As Lester later told the police, he didn’t exchange any words with Yarl before shooting him through the glass of his exterior door. In his probable cause statement, Lester explained that he was “scared to death,” and that “he believed he was protecting himself from a physical confrontation and could not take the chance of the male coming in.” This was despite the lack of any aggression from Yarl, who is Black. Even more disturbing, Lester, who is 84, didn’t stop at shooting Yarl in the head — he followed up by shooting Yarl again in the arm.

A defensive mindset

Deaths by gun violence are a tragically common occurrence in the United States. According to the Gun Violence Archive, nearly 13,000 people have died as a result of gun violence in 2023 alone. More than half of those deaths were suicides. More than 450 of the people killed by guns so far this year were just 12 to 17 years old, and 77 were children aged between 0-11.
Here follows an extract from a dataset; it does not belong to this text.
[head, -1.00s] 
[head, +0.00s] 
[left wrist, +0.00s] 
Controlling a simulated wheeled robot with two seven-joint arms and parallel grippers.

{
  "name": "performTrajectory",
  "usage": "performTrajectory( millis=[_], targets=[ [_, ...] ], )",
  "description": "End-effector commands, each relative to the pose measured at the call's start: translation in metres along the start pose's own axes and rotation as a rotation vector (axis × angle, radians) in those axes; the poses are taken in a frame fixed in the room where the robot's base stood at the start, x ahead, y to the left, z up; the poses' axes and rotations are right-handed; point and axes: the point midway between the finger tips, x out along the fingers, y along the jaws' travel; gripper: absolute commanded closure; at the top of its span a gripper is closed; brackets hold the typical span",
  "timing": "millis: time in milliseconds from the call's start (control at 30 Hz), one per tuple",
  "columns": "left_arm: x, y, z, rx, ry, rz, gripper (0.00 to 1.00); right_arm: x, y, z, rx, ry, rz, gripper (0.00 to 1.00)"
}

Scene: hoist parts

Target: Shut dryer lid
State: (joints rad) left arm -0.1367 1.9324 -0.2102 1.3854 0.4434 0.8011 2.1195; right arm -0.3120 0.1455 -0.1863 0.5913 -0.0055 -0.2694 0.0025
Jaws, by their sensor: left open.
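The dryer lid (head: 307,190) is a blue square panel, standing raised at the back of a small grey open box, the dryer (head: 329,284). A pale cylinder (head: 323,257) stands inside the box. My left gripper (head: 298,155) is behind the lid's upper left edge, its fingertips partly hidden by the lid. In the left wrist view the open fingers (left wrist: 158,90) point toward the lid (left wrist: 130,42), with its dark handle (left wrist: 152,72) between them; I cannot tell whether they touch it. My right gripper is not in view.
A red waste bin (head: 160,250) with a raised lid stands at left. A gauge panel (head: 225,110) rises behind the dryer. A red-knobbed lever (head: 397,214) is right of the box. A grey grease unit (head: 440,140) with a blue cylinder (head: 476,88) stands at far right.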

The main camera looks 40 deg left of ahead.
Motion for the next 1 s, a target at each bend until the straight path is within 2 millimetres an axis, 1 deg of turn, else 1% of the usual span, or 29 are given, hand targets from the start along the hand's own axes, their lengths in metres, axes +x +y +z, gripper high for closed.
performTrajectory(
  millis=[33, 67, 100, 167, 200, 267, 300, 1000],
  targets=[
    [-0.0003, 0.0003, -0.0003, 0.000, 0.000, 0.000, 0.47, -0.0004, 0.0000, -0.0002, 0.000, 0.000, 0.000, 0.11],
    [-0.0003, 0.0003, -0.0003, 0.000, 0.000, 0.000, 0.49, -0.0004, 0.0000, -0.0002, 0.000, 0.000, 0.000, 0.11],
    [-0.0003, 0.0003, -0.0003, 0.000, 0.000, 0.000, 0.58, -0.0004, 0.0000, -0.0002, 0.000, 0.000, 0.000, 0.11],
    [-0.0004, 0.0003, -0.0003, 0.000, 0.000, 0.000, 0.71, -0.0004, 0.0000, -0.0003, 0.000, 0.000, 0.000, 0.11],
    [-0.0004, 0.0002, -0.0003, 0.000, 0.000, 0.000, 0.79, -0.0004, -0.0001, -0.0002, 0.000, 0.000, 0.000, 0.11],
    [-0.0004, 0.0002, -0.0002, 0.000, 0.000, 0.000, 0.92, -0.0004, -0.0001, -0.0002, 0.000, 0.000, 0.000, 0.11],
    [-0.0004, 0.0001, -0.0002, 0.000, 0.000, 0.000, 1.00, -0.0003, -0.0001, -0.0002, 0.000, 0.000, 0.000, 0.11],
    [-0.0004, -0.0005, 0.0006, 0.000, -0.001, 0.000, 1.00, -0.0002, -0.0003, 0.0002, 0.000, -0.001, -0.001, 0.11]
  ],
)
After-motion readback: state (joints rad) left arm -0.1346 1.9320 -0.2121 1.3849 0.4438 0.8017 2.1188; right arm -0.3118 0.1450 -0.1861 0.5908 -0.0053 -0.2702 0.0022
Typically (and understandably) the media tends to focus on mass shootings, and in particular the premeditated school shootings that steal the lives of children. The concentration of shootings in alleged “self-defense” in the last few days has pulled focus, but though that focus is unusual, these aggressions are also incredibly common. They highlight not only the subjectivity of what constitutes “self-defense,” but also the mindset behind who owns guns, and why.

There are more guns than people in America — about 1.2 guns per person — but gun ownership is still relatively concentrated, and specific. About 30% of Americans own a gun, and they are most likely to be white, male, and Republican.

According to a 2017 survey by Pew Research Center, 48% of white men say they own a gun. By comparison, just 24% of White women and 24% of non-White men said they owned a gun, while women of color are the least likely demographic to possess guns, with ownership hovering at 16%.

Pew found that two-thirds of gun owners cite protection as a key motivation for owning a gun, while a 2021 Gallup survey found that 88 percent of people cited protection against crime as a primary factor. About three-quarters of gun owners see gun ownership as integral to their freedom, per Pew.

The dangers of relying on individuals’ judgment

“Stand your ground” laws, which exist in about 30 states, have a close relationship with the so-called “castle doctrine.” The castle doctrine, which has evolved over centuries, assumes that a person’s home is their castle, and that they’ve therefore got a right to protect it. This allows people the presumption of self-defense if they harm an intruder, even if they use deadly force.

As The New York Times notes, stand your ground laws go even further, applying this right to self-defense to any place where an individual has a right to be. This stands in contrast with the old “duty to retreat,” which characterized deadly force as justifiable only when there is no other option.

According to Florida state law, “a person who is not engaged in an unlawful activity and who is attacked in any other place where he or she has a right to be has no duty to retreat and has the right to stand his or her ground and meet force with force, including deadly force, if he or she reasonably believes it is necessary to do so to prevent death or great bodily harm to himself or herself or another or to prevent the commission of a forcible felony.”

As we’ve seen in recent days however, the utility of these laws depends heavily both on individuals’ subjective interpretation of their circumstances, and their attitude to the use of weapons in the first place. This leaves enormous scope both for error and the manifestation of dangerous prejudices.

For example, Andrew Lester, the 84-year-old who shot 16-year-old Ralph Yarl in the head, described Yarl as “six feet tall” when he was explaining the fear he felt upon seeing Yarl at the doorway. Yarl is 5’8, and Black. After announcing charges against Lester on Monday, Clay County Prosecuting Attorney Zachary Thompson told reporters that he could “tell you there was a racial component in this case.”

Kansas City Mayor Quinton Lucas told CNN This Morning that he believes Lester’s actions make him a “threat to the public.”

“I don’t know what house he’s in right now. I don’t know if that’s a house that the next Amazon driver or postal worker or campaign worker may knock on the door for,” Lucas said. “And then what? And then what does somebody have to worry about?”

Meanwhile, 65-year-old Kevin Monahan from upstate New York has apparently shown “no remorse” for the death of 20-year-old Kaylin Gillis. He’d fired shots from his porch at two cars and a motorcycle as they were driving away. Gillis was in one of those cars.

Austin suspect Pedro Tello Rodriguez Jr., 25, apparently opened fire while the two young cheerleaders Heather Roth and Payton Washington were trying to apologize for their error.

“I see the guy get out of the passenger door, and I rolled my window down, and I was trying to apologize to him,” Heather Roth said, according to CNN’s report. “And then halfway, my window was down, and he just threw his hands up, and then he pulled out a gun and he just started shooting at all of us.”